◆ **MATERIAL SUPPLIED**:
---+---
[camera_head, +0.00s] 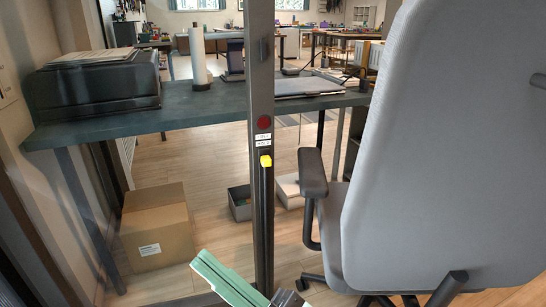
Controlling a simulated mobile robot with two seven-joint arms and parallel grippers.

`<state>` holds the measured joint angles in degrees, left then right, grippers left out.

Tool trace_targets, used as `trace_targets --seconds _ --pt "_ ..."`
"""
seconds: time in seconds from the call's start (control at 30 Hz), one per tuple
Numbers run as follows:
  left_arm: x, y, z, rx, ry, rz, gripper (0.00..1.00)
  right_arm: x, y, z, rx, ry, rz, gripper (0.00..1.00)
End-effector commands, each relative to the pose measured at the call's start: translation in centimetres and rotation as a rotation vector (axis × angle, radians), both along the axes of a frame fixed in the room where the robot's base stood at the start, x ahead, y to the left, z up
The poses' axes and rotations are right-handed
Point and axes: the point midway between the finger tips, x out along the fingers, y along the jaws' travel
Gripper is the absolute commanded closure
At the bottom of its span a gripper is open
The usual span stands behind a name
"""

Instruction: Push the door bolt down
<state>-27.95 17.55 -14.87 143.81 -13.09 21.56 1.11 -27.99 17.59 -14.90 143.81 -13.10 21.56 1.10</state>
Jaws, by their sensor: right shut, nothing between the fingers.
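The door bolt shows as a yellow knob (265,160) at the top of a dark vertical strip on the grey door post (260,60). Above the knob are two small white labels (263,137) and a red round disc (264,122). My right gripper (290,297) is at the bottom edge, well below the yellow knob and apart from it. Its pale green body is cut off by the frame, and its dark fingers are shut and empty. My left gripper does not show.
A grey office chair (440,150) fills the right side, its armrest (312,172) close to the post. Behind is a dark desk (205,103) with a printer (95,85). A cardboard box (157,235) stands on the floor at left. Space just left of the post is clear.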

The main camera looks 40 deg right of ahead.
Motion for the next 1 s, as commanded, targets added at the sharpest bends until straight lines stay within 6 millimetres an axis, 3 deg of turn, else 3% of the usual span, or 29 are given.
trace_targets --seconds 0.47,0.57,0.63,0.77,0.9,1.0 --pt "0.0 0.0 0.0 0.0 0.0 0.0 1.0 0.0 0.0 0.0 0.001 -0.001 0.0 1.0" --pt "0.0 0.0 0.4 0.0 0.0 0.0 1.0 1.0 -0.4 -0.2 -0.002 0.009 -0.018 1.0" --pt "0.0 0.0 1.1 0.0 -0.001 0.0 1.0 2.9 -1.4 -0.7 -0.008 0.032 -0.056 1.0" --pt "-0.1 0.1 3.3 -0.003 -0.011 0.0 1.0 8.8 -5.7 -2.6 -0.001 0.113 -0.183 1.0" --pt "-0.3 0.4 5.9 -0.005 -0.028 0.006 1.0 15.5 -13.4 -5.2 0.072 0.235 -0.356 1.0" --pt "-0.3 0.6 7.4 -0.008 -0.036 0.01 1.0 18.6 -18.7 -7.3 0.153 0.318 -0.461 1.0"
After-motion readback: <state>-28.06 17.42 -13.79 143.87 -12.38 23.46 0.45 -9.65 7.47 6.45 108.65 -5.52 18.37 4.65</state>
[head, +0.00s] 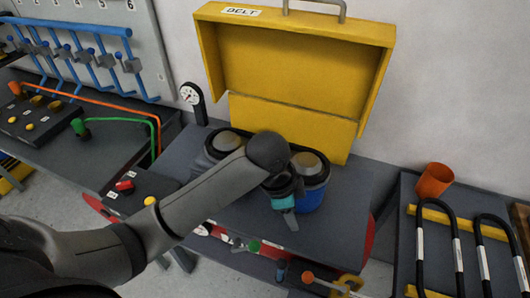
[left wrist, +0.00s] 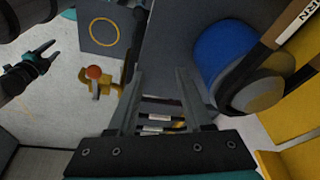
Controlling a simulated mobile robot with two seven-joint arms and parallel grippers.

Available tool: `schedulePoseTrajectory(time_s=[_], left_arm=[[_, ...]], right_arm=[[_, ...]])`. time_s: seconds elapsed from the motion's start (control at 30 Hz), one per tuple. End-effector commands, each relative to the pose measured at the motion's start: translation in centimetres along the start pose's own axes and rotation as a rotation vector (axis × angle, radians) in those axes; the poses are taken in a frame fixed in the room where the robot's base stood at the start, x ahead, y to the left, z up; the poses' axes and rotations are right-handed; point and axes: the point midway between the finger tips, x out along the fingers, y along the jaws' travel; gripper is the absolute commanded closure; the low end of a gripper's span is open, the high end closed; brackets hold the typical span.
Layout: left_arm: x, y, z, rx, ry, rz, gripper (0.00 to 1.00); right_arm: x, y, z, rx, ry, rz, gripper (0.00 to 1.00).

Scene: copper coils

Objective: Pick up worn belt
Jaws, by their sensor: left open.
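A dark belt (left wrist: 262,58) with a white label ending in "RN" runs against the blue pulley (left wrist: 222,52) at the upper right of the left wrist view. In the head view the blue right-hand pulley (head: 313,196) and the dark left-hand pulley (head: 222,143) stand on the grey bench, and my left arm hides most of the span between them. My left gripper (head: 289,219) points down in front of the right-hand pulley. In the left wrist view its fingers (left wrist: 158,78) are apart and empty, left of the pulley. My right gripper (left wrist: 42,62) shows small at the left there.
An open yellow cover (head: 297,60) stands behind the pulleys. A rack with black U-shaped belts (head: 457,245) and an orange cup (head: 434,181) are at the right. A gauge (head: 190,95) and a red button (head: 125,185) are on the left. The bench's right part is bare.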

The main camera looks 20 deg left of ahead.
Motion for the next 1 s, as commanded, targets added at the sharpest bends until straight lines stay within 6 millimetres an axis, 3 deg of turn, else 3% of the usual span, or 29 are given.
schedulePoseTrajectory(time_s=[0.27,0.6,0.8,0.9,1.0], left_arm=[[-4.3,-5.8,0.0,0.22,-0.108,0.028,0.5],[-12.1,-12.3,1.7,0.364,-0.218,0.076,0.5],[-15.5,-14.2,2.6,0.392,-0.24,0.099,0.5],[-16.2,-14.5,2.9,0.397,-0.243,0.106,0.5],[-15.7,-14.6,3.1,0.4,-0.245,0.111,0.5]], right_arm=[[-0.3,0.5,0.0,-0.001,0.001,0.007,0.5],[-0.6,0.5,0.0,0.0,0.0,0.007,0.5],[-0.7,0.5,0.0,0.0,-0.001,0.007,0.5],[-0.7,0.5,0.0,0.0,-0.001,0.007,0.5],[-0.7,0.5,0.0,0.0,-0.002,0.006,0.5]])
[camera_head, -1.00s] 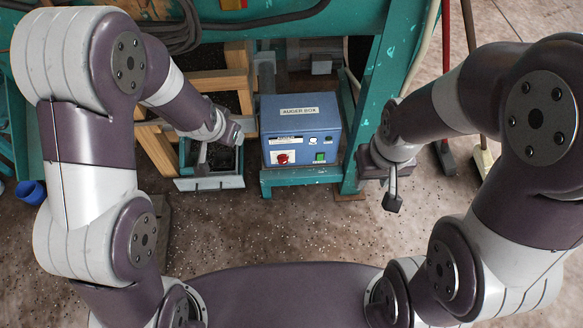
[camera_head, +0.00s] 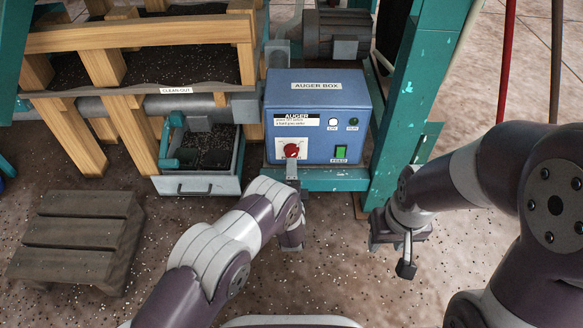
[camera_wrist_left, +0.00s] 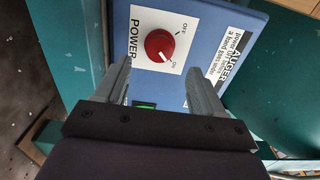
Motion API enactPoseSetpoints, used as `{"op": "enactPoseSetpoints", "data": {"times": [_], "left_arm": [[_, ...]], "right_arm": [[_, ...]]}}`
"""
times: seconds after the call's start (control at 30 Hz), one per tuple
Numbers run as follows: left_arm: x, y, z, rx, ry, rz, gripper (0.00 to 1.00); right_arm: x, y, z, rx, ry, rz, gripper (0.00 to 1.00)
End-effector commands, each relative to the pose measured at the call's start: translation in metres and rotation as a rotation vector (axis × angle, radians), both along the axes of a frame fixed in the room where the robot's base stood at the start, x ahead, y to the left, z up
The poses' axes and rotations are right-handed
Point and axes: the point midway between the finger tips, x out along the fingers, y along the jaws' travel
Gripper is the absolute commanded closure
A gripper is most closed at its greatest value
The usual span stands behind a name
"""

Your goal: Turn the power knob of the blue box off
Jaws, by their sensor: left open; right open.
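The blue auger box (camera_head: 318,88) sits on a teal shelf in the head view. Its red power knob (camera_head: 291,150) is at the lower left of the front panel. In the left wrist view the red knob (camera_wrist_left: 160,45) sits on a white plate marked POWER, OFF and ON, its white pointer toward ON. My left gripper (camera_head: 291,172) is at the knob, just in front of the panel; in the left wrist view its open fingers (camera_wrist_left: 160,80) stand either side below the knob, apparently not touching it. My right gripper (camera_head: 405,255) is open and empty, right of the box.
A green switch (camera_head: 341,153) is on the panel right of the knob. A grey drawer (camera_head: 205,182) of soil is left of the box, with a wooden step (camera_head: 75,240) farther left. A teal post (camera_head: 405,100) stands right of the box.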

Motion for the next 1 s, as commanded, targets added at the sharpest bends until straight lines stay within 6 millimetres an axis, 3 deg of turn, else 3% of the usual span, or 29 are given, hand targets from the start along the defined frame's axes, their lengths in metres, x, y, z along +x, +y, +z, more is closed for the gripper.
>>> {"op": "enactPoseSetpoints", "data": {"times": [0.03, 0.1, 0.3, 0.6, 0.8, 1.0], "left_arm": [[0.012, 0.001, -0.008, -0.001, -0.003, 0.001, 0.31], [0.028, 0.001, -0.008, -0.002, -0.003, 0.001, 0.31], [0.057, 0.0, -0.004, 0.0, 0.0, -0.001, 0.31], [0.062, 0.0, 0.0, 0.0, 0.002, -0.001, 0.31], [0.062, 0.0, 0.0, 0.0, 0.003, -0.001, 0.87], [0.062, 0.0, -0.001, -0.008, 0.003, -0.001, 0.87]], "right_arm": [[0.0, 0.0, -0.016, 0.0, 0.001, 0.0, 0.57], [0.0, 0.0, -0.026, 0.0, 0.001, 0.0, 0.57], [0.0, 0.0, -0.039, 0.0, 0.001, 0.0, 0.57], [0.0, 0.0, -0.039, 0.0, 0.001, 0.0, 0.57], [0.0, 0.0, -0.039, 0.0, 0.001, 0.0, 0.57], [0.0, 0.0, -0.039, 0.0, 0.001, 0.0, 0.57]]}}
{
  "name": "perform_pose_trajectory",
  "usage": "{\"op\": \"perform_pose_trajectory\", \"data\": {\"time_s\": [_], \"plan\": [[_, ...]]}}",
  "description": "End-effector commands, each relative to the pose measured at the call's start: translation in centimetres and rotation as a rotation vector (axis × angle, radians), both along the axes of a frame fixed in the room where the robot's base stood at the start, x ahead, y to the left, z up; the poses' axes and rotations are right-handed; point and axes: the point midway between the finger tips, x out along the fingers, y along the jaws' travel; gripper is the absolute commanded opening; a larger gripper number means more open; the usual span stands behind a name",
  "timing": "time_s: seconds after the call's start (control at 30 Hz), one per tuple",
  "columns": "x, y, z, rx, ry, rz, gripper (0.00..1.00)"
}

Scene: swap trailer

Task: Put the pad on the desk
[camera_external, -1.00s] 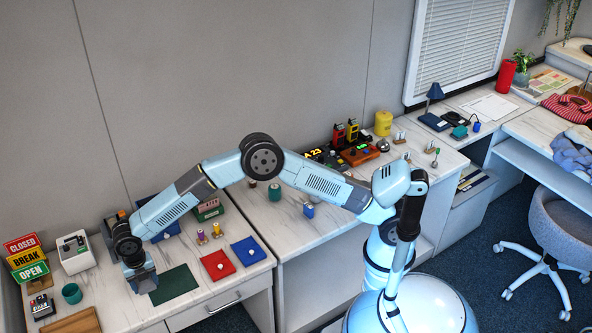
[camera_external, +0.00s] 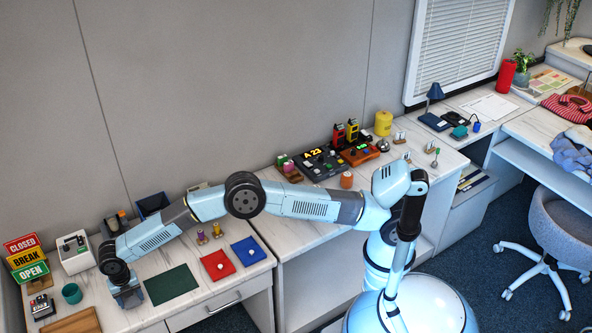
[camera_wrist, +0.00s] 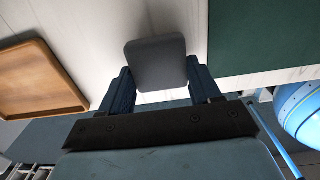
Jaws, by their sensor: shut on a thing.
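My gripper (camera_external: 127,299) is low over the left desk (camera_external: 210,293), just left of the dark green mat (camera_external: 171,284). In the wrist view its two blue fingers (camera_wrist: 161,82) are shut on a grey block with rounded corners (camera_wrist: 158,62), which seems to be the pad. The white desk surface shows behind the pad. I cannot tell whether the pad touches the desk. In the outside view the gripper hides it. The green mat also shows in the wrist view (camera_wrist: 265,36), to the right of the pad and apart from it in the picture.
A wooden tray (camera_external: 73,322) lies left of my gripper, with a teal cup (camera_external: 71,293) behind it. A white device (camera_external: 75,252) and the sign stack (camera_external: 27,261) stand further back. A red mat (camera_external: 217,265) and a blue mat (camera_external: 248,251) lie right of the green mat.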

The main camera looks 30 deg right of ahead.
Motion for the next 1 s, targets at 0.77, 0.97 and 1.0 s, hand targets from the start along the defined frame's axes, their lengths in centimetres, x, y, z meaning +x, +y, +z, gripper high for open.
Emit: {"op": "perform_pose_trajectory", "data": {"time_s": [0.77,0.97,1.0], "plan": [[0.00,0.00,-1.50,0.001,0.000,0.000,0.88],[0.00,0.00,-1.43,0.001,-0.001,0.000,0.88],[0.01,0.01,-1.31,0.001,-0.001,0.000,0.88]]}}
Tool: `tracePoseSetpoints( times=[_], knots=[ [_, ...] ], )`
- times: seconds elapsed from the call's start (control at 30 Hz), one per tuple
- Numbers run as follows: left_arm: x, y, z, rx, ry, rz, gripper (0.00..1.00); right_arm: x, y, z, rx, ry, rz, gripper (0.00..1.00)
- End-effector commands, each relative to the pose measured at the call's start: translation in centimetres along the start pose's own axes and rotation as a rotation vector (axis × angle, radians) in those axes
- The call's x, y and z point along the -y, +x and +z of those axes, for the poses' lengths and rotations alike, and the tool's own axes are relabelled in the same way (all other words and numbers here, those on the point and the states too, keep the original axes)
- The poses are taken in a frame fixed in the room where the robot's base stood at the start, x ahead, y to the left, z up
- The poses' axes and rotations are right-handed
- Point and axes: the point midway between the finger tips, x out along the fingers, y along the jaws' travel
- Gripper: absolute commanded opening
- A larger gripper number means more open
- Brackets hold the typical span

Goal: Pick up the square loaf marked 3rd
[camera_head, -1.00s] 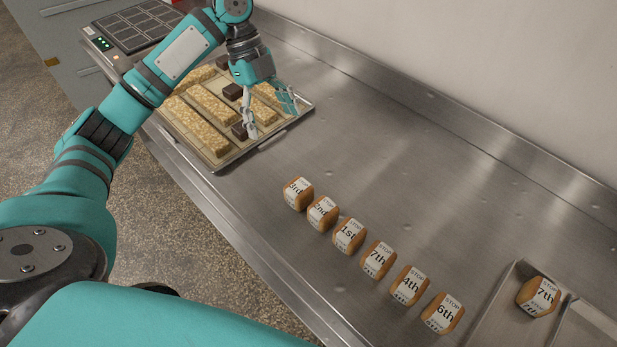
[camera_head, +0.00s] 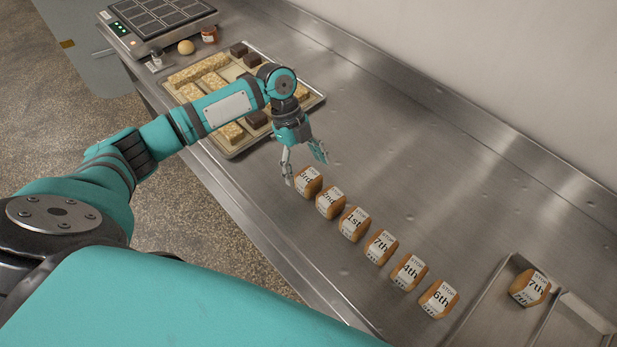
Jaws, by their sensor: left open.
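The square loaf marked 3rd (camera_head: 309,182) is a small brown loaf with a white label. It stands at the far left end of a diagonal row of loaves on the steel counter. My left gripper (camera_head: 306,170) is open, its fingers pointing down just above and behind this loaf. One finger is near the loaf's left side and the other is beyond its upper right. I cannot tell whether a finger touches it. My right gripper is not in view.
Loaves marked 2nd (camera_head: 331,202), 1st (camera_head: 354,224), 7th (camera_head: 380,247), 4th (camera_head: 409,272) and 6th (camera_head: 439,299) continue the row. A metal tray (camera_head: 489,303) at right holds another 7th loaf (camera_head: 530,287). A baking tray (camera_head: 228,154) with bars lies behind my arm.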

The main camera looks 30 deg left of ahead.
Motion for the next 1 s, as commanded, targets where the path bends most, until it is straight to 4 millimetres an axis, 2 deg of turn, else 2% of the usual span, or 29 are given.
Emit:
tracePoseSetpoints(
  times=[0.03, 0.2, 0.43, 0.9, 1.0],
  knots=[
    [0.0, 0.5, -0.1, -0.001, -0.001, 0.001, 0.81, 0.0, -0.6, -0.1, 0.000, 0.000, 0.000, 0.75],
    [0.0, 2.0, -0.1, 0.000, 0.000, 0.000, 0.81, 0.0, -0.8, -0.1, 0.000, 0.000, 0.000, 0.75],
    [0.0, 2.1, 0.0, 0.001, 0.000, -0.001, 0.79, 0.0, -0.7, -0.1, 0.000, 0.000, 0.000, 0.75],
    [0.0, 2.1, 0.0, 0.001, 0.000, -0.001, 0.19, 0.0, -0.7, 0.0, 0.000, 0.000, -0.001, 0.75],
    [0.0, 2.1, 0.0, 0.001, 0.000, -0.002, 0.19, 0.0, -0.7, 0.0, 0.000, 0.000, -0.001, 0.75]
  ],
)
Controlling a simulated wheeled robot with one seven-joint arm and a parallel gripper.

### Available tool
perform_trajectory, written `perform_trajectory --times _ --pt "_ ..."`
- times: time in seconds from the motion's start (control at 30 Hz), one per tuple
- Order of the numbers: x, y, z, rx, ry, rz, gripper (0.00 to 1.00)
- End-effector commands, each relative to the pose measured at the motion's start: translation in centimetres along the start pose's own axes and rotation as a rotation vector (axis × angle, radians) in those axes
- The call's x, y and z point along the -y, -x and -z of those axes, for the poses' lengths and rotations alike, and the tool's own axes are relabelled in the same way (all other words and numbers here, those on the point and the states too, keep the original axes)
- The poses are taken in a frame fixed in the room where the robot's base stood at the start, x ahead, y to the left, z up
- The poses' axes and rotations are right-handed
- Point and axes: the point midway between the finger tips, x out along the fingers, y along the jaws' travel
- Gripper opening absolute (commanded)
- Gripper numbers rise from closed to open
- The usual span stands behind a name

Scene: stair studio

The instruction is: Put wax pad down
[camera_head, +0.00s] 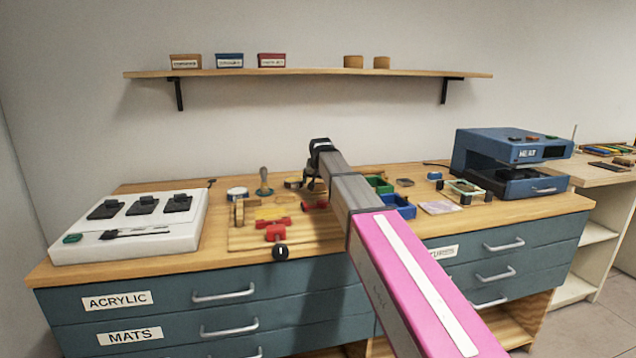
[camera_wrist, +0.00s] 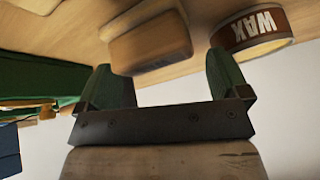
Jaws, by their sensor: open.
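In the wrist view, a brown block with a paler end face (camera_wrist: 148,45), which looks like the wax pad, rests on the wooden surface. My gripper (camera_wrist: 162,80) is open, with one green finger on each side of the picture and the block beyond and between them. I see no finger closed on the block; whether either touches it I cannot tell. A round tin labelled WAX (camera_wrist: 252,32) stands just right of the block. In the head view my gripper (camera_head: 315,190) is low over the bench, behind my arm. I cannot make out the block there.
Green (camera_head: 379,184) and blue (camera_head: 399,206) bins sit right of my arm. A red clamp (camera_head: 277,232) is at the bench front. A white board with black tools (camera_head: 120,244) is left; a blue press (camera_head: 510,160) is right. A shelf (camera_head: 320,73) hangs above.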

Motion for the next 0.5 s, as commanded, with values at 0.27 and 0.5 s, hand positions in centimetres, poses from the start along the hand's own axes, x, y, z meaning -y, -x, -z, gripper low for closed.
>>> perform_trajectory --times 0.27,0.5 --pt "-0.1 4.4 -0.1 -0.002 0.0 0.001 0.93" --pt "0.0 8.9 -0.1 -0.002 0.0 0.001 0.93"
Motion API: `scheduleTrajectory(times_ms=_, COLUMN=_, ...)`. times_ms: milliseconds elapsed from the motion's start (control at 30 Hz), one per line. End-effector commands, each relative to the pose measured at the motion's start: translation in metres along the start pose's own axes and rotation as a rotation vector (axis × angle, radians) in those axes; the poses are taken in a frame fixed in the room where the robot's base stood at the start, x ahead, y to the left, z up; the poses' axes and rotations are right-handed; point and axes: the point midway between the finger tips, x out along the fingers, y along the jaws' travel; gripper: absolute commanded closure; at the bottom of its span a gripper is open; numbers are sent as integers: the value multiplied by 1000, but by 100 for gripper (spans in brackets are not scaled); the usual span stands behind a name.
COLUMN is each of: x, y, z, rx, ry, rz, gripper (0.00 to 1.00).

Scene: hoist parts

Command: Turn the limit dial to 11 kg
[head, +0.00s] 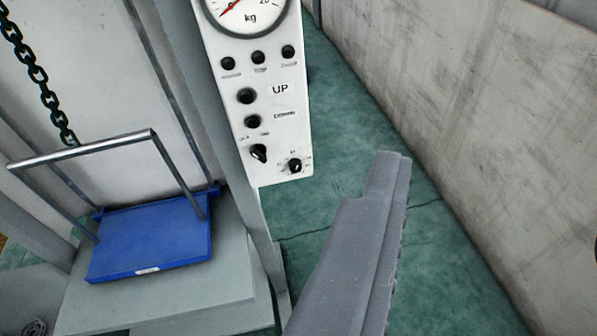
---+---
Select and copy every line from the records that includes the word "words".

◆ **FINAL RESULT**:
- The call's x, y and z point along the -y, +x and +z of those axes, for the poses' lengths and rotations alike, and the tool's own axes are relabelled in the same way (all other words and numbers here, those on the point and the states too, keep the original axes)
- The call's x, y and z point along the -y, -x and -z of those axes, for the poses' lengths and rotations alike, and the tool's own axes are relabelled in the same way (all other words and numbers here, those on the point and the states too, keep the original axes)

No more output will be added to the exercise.